Recalling that $C_{\delta }:=1-\delta ({\tilde{C}}_{\beta }+{\tilde{C}}_{\gamma }),$ where $\delta <\mu$, one has that

$${\epsilon }_0+4\lambda {\tilde{C}}_{HP}\left(1+{\displaystyle \frac{3}{2}}{K}_a+K_d\right)-max\{C_3,C_4\}{\displaystyle \frac{\delta }{C_{\delta }}}>0.$$

Hence, again by [21, Theorem 8.1] with $M:={\displaystyle \frac{C_{\delta }(C_2+max\{C_3,C_4\}{C}_1)}{C_{\delta }({\epsilon }_0+4\lambda C_{HP}\left(1+\frac{3}{2}{K}_a+K_d\right))-\delta max\{C_3,C_4\}}}$, (3.32) holds.

If y is the mild solution of the problem, we can proceed as in [18], obtaining the thesis. □

4. Conclusions and a Open Problems

In this paper we study the exponential stability of the energy related to (1.1).
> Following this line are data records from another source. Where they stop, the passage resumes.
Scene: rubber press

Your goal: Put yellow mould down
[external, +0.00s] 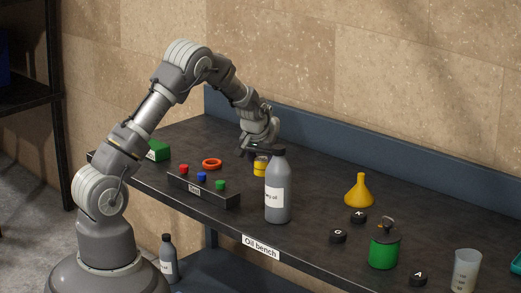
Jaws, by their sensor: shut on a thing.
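The yellow mould (260,167) is a small yellow piece with a dark band, at the back middle of the bench. My gripper (258,154) points down from above and is shut on the yellow mould. The grey bottle in front hides part of the mould and of the fingers. I cannot tell whether the mould's underside touches the bench (310,175).
A grey bottle (278,195) stands close in front of my gripper. To the left are an orange ring (212,163), a dark button block (203,190) and a green block (158,151). To the right are a yellow funnel (360,192), dark knobs (338,236) and a green can (384,250).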

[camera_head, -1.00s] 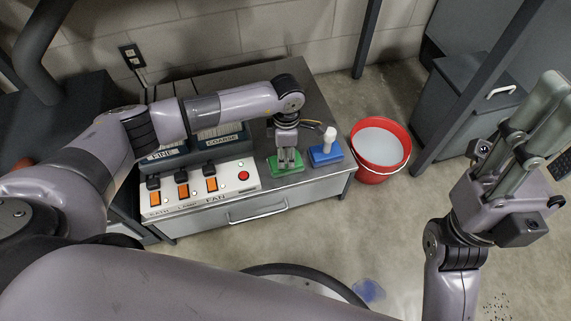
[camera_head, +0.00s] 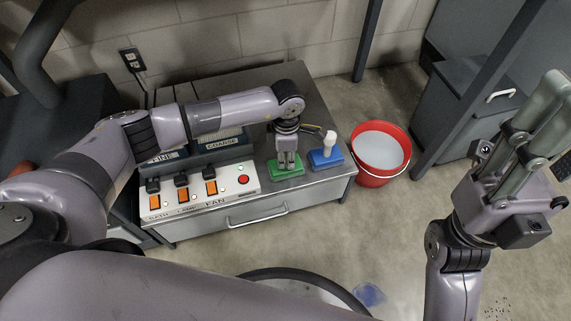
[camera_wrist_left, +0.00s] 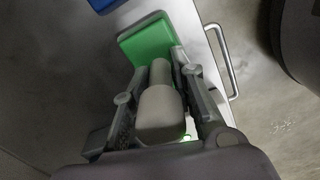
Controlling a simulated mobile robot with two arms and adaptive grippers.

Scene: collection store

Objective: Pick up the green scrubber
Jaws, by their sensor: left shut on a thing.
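The green scrubber (camera_head: 285,172) is at the front of the grey metal cabinet top, left of a blue scrubber (camera_head: 326,158). My left gripper (camera_head: 288,160) points down over it and is shut on its handle. In the left wrist view the pale grey handle (camera_wrist_left: 160,112) lies between the two fingers (camera_wrist_left: 158,95), with the green head (camera_wrist_left: 148,42) beyond them. I cannot tell whether the head touches the cabinet top. My right gripper (camera_head: 545,115) is raised at the right, away from the cabinet; its finger gap is unclear.
The blue scrubber with a white handle stands close on the right. A switch panel (camera_head: 222,193) with orange rockers and a red button is on the left, with bins labelled FINE and COARSE (camera_head: 220,143) behind. A red bucket (camera_head: 375,178) stands right of the cabinet (camera_head: 317,105).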

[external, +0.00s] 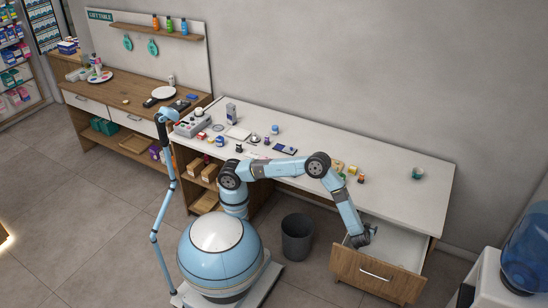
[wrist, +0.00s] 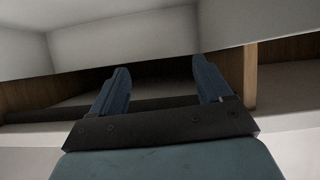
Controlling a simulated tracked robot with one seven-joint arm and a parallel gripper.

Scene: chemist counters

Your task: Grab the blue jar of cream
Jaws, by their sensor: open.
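My gripper (external: 362,238) is low at the right, by the open drawer (external: 405,244) under the white counter. In the wrist view my gripper (wrist: 160,66) has its two blue fingers apart, with nothing between them. A small blue jar-like item (external: 275,129) stands on the white counter, far to the left of my gripper. Another small blue item (external: 220,140) stands farther left. Both are too small to tell which is the cream jar. No jar shows in the wrist view.
The drawer's wooden front (external: 376,276) is pulled out below the white counter (external: 390,170). Small coloured items (external: 352,170) stand near the counter's front edge, and a green cup (external: 417,173) stands at right. A dark bin (external: 297,237) is on the floor.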

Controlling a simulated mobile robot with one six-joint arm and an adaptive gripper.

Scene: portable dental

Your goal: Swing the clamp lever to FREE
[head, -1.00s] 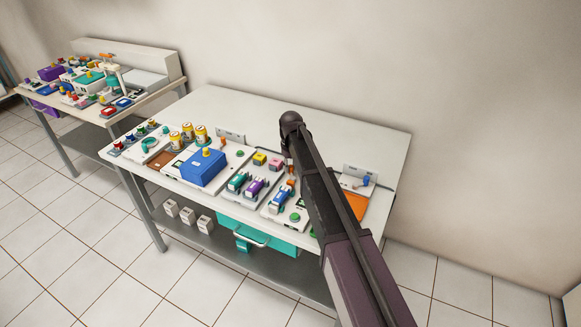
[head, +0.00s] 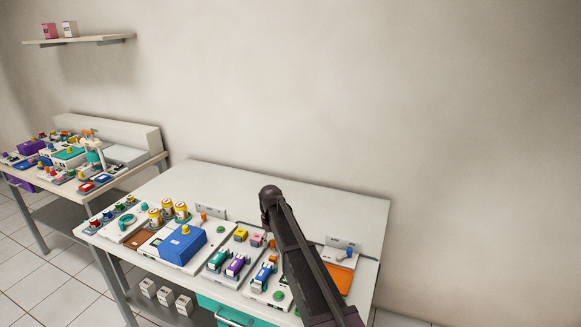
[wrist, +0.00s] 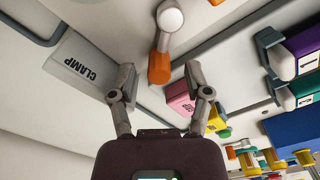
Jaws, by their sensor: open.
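The clamp lever (wrist: 161,66) shows in the wrist view, with an orange handle and a round white knob at its pivot (wrist: 170,17). A white block marked CLAMP (wrist: 77,68) lies left of it. My gripper (wrist: 161,84) is open, with one finger on each side of the orange handle's end; I cannot tell whether either touches it. In the head view an orange piece (head: 272,244) shows beside my dark arm, which hides much of that spot and my gripper. No FREE mark is readable.
A pink block (wrist: 180,98) sits close to the right finger. Purple and green parts lie further right. In the head view a blue box (head: 180,245) and yellow cans stand left on the white table (head: 300,195).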

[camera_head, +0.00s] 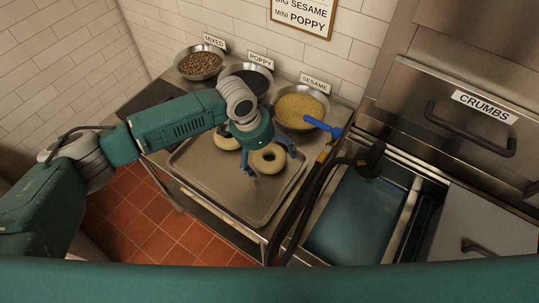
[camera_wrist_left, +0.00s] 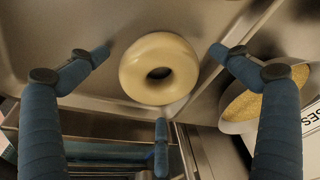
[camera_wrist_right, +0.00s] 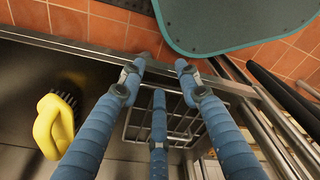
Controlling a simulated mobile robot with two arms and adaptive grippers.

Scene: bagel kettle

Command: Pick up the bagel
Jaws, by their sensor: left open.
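A pale ring-shaped bagel (camera_head: 276,167) lies on the metal tray (camera_head: 222,190) in the head view. A second pale bagel (camera_head: 227,143) lies to its left, partly behind my left arm. My left gripper (camera_head: 272,160) is above the right-hand bagel with its fingers spread. In the left wrist view the bagel (camera_wrist_left: 148,54) shows whole between the open fingers of the left gripper (camera_wrist_left: 160,65), with gaps around it. My right gripper (camera_wrist_right: 160,70) shows only in the right wrist view. Its fingertips are a little apart, with nothing held; how far it is open is unclear.
Bowls of mixed topping (camera_head: 201,63), poppy (camera_head: 250,78) and sesame (camera_head: 302,108) stand behind the tray. A blue handle (camera_head: 322,126) sticks out of the sesame bowl. A water basin (camera_head: 355,220) is to the right. A yellow-handled brush (camera_wrist_right: 45,130) lies in the right wrist view.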

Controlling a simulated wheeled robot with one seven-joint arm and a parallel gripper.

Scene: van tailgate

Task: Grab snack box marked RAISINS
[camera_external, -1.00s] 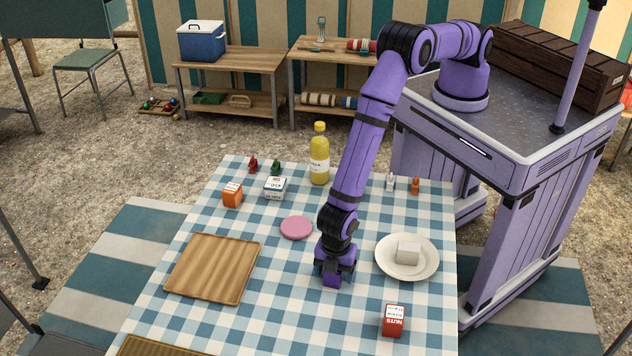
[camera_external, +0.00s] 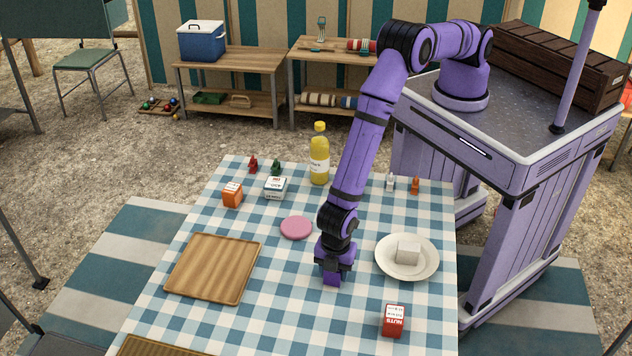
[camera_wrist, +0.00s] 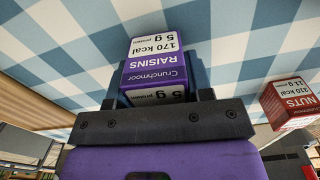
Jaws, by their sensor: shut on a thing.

In particular, in Theorem 3.3 we show that

If λ is small and a,b are not too degenerate, then
the energy of the solution to (1.1) converges exponentially to 0 as time diverges.

This result leads to some open problems. The first one is to prove the stability if $K_a+2K_d\ge 2$ is not satisfied. As we have seen the condition $K_a+2K_d<2$ is crucial in Proposition 3.2 and the condition $K_a+2K_d\le 2$ is important to obtain that the two domains $D\left(A\right)$ and $D\left(A_{\lambda }\right)$ coincide. On the other hand, $K_a+K_d\le 2$ is crucial to obtain the estimate given in Proposition 2.1.

Another important open problem is to prove the stability of (1.1), when $\lambda \le {\displaystyle \frac{-{\epsilon }_0}{4{\tilde{C}}_{HP}\left(1+\frac{3}{2}{K}_a+K_d\right)}}$.